--- BEGIN Exercise inputs ---
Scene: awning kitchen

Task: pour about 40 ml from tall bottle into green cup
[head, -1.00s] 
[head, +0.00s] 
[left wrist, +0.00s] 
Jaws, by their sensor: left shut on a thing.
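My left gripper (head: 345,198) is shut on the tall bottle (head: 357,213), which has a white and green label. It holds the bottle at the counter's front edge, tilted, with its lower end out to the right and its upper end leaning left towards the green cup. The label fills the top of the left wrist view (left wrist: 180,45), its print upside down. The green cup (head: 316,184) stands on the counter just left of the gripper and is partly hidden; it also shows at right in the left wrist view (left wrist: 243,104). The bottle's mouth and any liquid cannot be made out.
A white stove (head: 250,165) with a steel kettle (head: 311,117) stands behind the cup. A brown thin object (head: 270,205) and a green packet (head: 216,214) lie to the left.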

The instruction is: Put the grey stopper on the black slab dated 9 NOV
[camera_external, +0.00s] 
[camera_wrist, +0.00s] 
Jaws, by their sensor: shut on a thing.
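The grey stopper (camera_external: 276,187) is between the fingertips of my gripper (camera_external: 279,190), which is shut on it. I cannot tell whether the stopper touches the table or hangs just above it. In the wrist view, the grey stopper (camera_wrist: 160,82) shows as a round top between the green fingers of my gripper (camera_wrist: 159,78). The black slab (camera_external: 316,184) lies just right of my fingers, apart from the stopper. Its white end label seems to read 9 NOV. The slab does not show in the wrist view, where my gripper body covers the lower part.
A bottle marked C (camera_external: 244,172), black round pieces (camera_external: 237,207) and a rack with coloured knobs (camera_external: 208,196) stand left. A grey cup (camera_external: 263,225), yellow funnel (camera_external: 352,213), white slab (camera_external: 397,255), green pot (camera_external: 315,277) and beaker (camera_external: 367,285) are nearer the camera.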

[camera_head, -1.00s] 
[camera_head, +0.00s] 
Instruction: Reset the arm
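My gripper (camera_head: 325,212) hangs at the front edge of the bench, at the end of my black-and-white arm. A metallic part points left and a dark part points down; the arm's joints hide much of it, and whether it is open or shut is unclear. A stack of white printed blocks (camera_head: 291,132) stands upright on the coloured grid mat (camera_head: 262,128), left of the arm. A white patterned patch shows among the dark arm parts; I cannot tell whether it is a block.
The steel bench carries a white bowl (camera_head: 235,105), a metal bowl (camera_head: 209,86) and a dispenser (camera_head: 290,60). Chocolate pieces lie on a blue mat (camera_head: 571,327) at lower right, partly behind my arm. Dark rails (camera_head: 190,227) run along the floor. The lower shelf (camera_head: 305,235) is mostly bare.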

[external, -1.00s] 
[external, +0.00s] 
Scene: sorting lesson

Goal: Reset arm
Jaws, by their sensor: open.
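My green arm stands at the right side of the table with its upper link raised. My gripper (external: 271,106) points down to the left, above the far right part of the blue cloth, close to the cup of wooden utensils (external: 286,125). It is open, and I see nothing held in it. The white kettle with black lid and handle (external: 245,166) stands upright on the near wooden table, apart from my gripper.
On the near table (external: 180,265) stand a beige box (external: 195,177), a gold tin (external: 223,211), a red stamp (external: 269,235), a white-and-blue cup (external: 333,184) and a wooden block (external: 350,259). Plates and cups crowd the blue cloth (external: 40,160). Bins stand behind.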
--- END Exercise inputs ---
> **Task brief**
From the first line of the records above to the line that contains "[left wrist, +0.00s]", quote each line exactly.

> **Result of the task**
Scene: awning kitchen

Task: pour about 40 ml from tall bottle into green cup
[head, -1.00s] 
[head, +0.00s] 
[left wrist, +0.00s] 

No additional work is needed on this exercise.